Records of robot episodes

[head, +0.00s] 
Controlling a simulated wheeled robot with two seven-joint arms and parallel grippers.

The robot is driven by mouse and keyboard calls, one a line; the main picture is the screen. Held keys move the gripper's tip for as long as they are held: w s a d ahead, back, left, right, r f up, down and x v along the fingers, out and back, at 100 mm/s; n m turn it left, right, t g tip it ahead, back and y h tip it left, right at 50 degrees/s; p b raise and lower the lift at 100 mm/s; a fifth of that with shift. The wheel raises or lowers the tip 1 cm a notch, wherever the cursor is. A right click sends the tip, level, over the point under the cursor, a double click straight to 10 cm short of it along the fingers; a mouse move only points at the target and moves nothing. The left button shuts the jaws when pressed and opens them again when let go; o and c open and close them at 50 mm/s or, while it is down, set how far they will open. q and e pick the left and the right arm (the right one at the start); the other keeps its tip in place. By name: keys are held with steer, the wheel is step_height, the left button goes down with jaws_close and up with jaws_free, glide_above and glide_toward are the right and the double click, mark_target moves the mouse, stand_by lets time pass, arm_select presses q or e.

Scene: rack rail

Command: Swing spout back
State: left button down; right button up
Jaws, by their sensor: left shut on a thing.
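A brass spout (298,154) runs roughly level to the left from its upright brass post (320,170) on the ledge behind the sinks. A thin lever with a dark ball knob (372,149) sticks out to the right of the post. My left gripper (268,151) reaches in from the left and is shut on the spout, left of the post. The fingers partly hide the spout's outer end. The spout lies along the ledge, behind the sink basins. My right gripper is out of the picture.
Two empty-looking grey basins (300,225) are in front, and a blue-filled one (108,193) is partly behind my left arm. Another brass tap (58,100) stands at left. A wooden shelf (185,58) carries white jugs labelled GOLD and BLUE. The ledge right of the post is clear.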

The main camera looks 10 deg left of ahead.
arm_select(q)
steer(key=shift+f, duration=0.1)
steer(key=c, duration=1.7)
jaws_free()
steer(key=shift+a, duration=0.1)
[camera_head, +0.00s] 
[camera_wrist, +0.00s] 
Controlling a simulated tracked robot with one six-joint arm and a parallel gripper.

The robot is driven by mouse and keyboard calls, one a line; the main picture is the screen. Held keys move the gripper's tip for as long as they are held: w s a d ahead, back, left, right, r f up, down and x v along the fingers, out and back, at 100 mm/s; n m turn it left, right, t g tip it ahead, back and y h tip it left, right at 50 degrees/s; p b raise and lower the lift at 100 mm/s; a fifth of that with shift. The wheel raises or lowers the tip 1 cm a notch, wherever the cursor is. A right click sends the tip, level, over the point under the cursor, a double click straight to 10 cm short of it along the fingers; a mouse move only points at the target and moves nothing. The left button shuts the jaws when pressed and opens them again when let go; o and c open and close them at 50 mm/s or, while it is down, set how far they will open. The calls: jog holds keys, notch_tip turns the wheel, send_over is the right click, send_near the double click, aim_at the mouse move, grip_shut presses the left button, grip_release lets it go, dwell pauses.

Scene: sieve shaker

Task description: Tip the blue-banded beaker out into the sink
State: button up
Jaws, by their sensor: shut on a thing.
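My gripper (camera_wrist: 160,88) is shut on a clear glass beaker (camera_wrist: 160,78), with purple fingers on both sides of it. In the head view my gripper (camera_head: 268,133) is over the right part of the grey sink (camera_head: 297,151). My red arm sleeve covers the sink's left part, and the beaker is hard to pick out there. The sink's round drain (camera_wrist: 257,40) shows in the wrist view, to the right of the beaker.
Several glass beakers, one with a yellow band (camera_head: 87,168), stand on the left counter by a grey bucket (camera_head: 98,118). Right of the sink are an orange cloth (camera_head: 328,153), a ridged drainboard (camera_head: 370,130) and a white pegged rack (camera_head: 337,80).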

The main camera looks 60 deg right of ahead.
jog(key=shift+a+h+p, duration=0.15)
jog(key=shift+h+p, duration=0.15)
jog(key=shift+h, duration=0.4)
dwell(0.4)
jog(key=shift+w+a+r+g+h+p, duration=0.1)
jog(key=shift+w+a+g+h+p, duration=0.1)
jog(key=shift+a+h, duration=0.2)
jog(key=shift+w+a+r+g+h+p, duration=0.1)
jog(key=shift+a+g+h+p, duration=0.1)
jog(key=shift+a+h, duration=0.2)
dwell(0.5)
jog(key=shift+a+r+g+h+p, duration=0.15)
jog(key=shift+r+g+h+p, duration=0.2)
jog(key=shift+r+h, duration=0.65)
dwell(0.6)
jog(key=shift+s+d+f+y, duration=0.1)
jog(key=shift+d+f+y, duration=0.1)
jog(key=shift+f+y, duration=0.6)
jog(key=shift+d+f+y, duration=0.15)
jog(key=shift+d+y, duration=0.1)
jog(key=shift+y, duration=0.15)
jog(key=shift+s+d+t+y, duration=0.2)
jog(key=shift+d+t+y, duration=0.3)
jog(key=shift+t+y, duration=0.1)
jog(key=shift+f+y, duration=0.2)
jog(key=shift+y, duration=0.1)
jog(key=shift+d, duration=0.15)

The task :: The records above are to be repeated exactly, in their entirety.

Finished exercise ::
[head, +0.00s] 
Controlling a simulated wheeled robot with two seven-joint arms and parallel grippers.

The robot is driven by mouse and keyboard calls, one a line; the main picture is the screen. Held keys move the gripper's tip for as long as they are held: w s a d ahead, back, left, right, r f up, down and x v along the fingers, out and back, at 100 mm/s; n m turn it left, right, t g tip it ahead, back and y h tip it left, right at 50 degrees/s; p b raise and lower the lift at 100 mm/s; a fifth of that with shift. The wheel raises or lowers the tip 1 cm a notch, wherever the cursor is. A right click sends the tip, level, over the point under the cursor, a double click straight to 10 cm short of it along the fingers; a mouse move only points at the target and moves nothing. The left button shuts the jaws when pressed and opens them again when let go; o and c open and close them at 50 mm/s or, while it is down, set how far they will open. q and e pick the left and the right arm (the right one at the start); the other keeps its tip in place. By name: keys are held with steer, the wheel is step_height, the left button goes down with jaws_close and up with jaws_free, glide_above and glide_toward are the right and the double click, mark_target moves the mouse, stand_by lets time pass, arm_select presses q or e.

Scene: rack rail

Command: Swing spout back
State: left button down; right button up
Jaws, by their sensor: left shut on a thing.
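A brass spout (298,154) runs roughly level to the left from its upright brass post (320,170) on the ledge behind the sinks. A thin lever with a dark ball knob (372,149) sticks out to the right of the post. My left gripper (268,151) reaches in from the left and is shut on the spout, left of the post. The fingers partly hide the spout's outer end. The spout lies along the ledge, behind the sink basins. My right gripper is out of the picture.
Two empty-looking grey basins (300,225) are in front, and a blue-filled one (108,193) is partly behind my left arm. Another brass tap (58,100) stands at left. A wooden shelf (185,58) carries white jugs labelled GOLD and BLUE. The ledge right of the post is clear.

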The main camera looks 10 deg left of ahead.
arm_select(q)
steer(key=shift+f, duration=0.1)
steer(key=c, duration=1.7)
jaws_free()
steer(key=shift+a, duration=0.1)
[camera_head, +0.00s] 
[camera_wrist, +0.00s] 
Controlling a simulated tracked robot with one six-joint arm and a parallel gripper.

The robot is driven by mouse and keyboard calls, one a line; the main picture is the screen. Held keys move the gripper's tip for as long as they are held: w s a d ahead, back, left, right, r f up, down and x v along the fingers, out and back, at 100 mm/s; n m turn it left, right, t g tip it ahead, back and y h tip it left, right at 50 degrees/s; p b raise and lower the lift at 100 mm/s; a fifth of that with shift. The wheel raises or lowers the tip 1 cm a notch, wherever the cursor is. A right click sends the tip, level, over the point under the cursor, a double click straight to 10 cm short of it along the fingers; a mouse move only points at the target and moves nothing. The left button shuts the jaws when pressed and opens them again when let go; o and c open and close them at 50 mm/s or, while it is down, set how far they will open. The calls: jog holds keys, notch_tip turns the wheel, send_over is the right click, send_near the double click, aim_at the mouse move, grip_shut presses the left button, grip_release lets it go, dwell pauses.

Scene: sieve shaker

Task description: Tip the blue-banded beaker out into the sink
State: button up
Jaws, by their sensor: shut on a thing.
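My gripper (camera_wrist: 160,88) is shut on a clear glass beaker (camera_wrist: 160,78), with purple fingers on both sides of it. In the head view my gripper (camera_head: 268,133) is over the right part of the grey sink (camera_head: 297,151). My red arm sleeve covers the sink's left part, and the beaker is hard to pick out there. The sink's round drain (camera_wrist: 257,40) shows in the wrist view, to the right of the beaker.
Several glass beakers, one with a yellow band (camera_head: 87,168), stand on the left counter by a grey bucket (camera_head: 98,118). Right of the sink are an orange cloth (camera_head: 328,153), a ridged drainboard (camera_head: 370,130) and a white pegged rack (camera_head: 337,80).

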The main camera looks 60 deg right of ahead.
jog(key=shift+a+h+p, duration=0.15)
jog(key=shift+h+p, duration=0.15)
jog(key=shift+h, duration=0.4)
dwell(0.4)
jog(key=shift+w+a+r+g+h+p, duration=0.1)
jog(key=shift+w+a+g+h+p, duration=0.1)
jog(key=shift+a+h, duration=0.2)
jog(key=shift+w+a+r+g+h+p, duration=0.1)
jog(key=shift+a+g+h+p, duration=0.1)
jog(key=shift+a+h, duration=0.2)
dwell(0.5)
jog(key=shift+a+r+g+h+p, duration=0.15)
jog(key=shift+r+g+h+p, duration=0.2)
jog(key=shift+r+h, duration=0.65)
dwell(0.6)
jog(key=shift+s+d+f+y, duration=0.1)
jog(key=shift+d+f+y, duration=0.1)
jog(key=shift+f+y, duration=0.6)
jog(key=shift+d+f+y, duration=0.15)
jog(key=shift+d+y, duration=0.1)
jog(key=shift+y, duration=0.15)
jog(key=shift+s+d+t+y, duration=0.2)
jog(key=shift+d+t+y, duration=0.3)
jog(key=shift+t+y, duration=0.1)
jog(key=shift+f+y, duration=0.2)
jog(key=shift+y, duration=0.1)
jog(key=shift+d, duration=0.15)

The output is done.